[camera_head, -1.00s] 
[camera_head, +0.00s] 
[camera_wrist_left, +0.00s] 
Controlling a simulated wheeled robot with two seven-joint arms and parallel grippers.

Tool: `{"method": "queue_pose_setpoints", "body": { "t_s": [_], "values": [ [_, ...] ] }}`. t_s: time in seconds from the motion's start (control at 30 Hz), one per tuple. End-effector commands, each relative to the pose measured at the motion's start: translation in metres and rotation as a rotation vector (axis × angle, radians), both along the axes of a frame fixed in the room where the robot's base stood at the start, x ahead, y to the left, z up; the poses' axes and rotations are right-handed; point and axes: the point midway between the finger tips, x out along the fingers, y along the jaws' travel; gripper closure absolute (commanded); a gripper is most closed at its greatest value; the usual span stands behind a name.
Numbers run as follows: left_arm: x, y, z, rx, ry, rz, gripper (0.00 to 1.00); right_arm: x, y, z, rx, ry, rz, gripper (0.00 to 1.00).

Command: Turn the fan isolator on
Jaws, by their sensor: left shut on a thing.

§ **Task statement**
Retype the listing. Match it exactly.

§ **Response to the task**
[camera_head, -1.00s] 
[camera_head, +0.00s] 
[camera_wrist_left, +0.00s] 
Controlling a simulated wheeled robot with two seven-joint arms and parallel grippers.

Tool: `{"method": "queue_pose_setpoints", "body": { "t_s": [_], "values": [ [_, ...] ] }}`. t_s: time in seconds from the motion's start (control at 30 Hz), one per tuple. End-effector commands, each relative to the pose measured at the motion's start: translation in metres and rotation as a rotation vector (axis × angle, radians), both along the axes of a frame fixed in the room where the robot's base stood at the start, x ahead, y to the left, z up; the poses' axes and rotations are right-handed; point and axes: the point midway between the finger tips, x out along the fingers, y along the jaws' travel; gripper closure absolute (commanded); a gripper is most closed at its greatest value; the usual span stands behind a name.
Numbers run as follows: left_arm: x, y, z, rx, ry, rz, gripper (0.00 to 1.00); right_arm: x, y, z, rx, ry, rz, gripper (0.00 to 1.00).

Command: Turn the fan isolator on
Jaws, by their sensor: left shut on a thing.

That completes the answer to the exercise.